**Material**.
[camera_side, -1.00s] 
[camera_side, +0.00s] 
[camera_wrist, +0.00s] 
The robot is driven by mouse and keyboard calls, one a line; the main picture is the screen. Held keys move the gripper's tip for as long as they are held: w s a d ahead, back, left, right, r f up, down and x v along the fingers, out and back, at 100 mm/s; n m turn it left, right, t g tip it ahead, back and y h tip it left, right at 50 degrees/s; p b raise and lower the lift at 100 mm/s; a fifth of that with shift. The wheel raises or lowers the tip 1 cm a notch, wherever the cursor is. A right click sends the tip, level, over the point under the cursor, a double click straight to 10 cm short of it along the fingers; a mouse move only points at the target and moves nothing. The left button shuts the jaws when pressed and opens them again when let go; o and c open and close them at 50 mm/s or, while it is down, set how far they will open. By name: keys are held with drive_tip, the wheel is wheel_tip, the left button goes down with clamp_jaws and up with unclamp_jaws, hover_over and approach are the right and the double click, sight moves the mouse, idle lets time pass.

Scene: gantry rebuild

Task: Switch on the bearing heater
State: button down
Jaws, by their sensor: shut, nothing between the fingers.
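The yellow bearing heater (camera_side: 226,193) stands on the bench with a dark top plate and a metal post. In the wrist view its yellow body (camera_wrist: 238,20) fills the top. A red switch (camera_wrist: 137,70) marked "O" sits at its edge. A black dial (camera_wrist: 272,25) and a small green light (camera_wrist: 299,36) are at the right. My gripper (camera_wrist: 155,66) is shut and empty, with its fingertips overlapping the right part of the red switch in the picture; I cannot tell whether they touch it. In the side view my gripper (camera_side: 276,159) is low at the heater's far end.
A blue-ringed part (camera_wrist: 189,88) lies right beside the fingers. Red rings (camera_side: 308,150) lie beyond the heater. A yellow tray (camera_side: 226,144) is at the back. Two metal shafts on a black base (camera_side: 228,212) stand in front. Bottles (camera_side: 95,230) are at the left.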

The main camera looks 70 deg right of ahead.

**What is asked**. Note how many lines in the material hold the word "ahead", and give that number with nothing added.

**Solution**. 2